Andererseits bewundern wir erfolgreiche Startups, die ihre genialen Ideen in die Tat umgesetzt haben. Sich nicht beirren haben lassen, drangeblieben sind und für ihren Traum gebrannt haben. Alles aufs Spiel gesetzt haben um das zu verwirklichen, an das niemand außer sie geglaubt hat. Blickt man hinter die Kulissen dieser Geschichten, so gab es auch hier oft schier unlösbare Situationen, das Schlafen auf der Couch bei Freunden, weil man die Miete nicht mehr zusammenkratzen konnte, das Verwerfen des Prototyps, weil keiner das Ding kaufen wollte, oder die Produktion einfach zu aufwändig oder zu teuer war. Das mehrmalige Scheitern, bis man endlich eine Lösung gefunden hat, die mit der richtigen Portion Fleiß aber auch Glück schlussendlich zum Erfolg geführt haben. Lesen Sie die Biografien aller heute so erfolgreichen Unternehmen, keiner von Ihnen hat aufgegeben.
Es gibt natürlich berechtigte Gründe oder Voraussetzungen, die eine Auswanderung durchaus sinnvoll machen. Nicht zu vergessen eine Flucht vor Krieg, wie es uns Tag täglich gezeigt wird. Das ist etwas komplett Anderes. Es ist der „Trend“ unserer Zeit, den ich offen kritisieren möchte. Dieser völlig falsche Eindruck, der über die Medien vermittelt wird. Sehe ich mir die Geschichten länger und genauer an, dann sind es meist die, die es auch zu Hause gemeistert haben, die es auch woanders schaffen. Sie machen mit der Auswanderung einen Schritt nach Vorne und fliehen nicht vor dem jetzt und hier. Sie müssen den Schritt nicht tun, sie möchten es probieren.
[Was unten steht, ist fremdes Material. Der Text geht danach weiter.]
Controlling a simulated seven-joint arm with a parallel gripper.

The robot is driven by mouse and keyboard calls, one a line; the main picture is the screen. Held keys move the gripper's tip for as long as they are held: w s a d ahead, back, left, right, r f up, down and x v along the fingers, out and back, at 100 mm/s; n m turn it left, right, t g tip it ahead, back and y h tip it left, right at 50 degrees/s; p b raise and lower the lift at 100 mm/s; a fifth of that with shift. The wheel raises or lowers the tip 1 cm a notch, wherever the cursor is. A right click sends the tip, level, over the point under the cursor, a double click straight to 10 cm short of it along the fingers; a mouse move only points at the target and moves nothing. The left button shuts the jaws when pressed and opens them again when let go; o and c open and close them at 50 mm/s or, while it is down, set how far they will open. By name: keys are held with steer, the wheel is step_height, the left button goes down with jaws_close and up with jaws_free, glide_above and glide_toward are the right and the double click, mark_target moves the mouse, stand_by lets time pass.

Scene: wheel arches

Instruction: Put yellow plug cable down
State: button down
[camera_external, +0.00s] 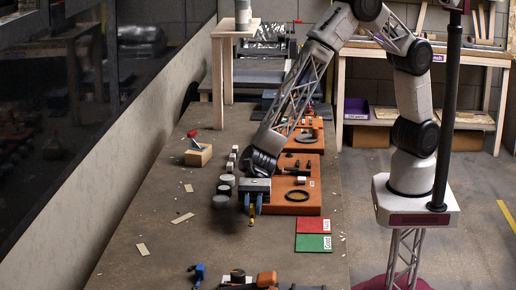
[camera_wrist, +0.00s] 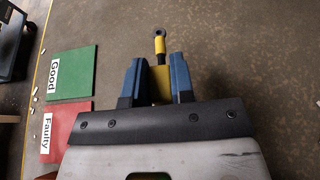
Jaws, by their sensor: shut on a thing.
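My gripper (camera_external: 253,205) has two blue fingers and is over the brown workbench, left of an orange board. In the wrist view my gripper (camera_wrist: 159,68) is shut on the yellow plug cable (camera_wrist: 160,84), whose thick yellow body sits between the fingers. A thin dark neck and a narrower yellow end stick out past the fingertips. In the external view the yellow plug cable (camera_external: 251,221) shows just below the fingers, close to the bench top. I cannot tell whether it touches the bench.
A green "Good" panel (camera_external: 313,243) and a red panel (camera_external: 313,226) lie right of my gripper; the wrist view reads "Faulty" on the red panel (camera_wrist: 62,128). Orange boards with parts (camera_external: 312,170) and grey round pieces (camera_external: 220,202) are close by. The bench toward the front left is mostly clear.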

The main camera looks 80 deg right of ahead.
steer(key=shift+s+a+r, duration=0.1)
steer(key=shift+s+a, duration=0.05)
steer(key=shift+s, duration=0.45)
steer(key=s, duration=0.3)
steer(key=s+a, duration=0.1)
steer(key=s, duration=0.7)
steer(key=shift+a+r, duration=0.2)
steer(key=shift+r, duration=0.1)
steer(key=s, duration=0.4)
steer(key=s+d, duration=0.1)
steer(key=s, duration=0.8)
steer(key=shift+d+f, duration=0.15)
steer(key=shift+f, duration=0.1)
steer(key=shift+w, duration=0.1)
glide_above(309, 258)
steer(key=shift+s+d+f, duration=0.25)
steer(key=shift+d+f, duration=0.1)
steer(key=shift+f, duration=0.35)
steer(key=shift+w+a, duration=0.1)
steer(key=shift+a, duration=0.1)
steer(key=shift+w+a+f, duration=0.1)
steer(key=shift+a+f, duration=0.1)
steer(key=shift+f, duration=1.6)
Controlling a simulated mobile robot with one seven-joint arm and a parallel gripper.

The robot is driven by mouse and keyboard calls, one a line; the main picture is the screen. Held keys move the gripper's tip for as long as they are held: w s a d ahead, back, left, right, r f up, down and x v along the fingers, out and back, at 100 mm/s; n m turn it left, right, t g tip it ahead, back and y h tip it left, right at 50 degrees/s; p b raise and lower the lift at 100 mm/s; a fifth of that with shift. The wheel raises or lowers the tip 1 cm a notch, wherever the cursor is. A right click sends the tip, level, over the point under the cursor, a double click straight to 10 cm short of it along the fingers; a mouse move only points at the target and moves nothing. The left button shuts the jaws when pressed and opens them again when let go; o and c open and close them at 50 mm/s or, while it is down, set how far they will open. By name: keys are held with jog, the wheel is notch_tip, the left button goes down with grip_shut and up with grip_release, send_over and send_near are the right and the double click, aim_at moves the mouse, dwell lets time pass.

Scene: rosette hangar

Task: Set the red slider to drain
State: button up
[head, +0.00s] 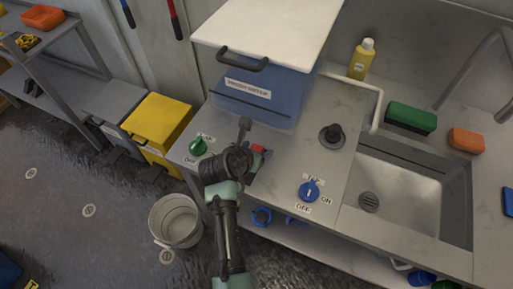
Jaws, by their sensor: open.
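The red slider (258,149) shows as a small red piece on the counter panel, just right of my gripper. My arm hides most of it and its labels, so I cannot tell its setting. My gripper (244,124) is over the panel beside the slider, its fingers seen from above and close together in the picture. It is open and I see nothing held in it. I cannot tell whether it touches the slider.
A green knob (198,146) is left of my gripper, and a blue tap knob (309,190) is to the right. A blue box with a white lid (268,28) stands behind. A sink (400,195) is at right. A bucket (176,221) stands on the floor.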

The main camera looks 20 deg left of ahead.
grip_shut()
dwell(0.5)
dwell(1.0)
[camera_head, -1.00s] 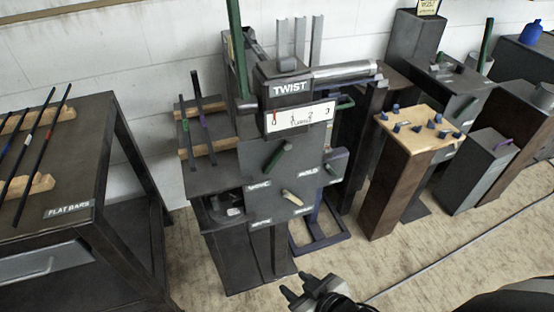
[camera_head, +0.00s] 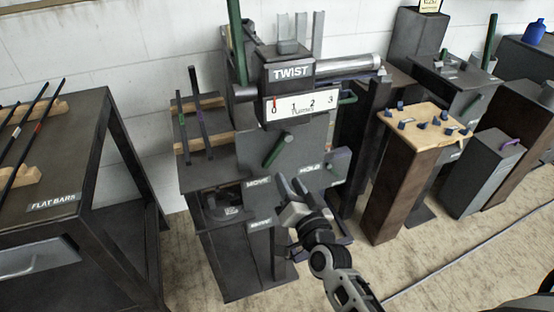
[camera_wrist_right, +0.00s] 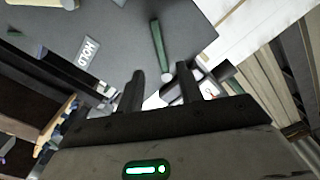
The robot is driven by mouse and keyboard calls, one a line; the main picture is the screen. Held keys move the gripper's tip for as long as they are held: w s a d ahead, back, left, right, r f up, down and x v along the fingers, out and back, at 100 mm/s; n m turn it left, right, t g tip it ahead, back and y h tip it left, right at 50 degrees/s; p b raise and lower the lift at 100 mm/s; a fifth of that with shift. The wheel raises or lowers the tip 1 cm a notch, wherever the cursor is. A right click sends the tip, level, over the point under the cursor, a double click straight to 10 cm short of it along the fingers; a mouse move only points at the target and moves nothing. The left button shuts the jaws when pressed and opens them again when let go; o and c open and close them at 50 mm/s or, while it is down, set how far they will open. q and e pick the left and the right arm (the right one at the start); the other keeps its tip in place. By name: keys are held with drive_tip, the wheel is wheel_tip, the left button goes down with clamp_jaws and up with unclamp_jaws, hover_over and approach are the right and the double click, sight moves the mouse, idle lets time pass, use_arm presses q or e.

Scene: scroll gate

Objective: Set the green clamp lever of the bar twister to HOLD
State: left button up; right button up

Sie öffnen selbständig die Tür des Kühlraums und sind nicht auf die Hoffnung angewiesen, dass jemand am nächsten Morgen frühzeitig kommt und die Türe für sie öffnet.
Keine Angst, es kommen wieder mehr Interviews & informative Artikel, doch manchmal muss man auch diese Themen ansprechen.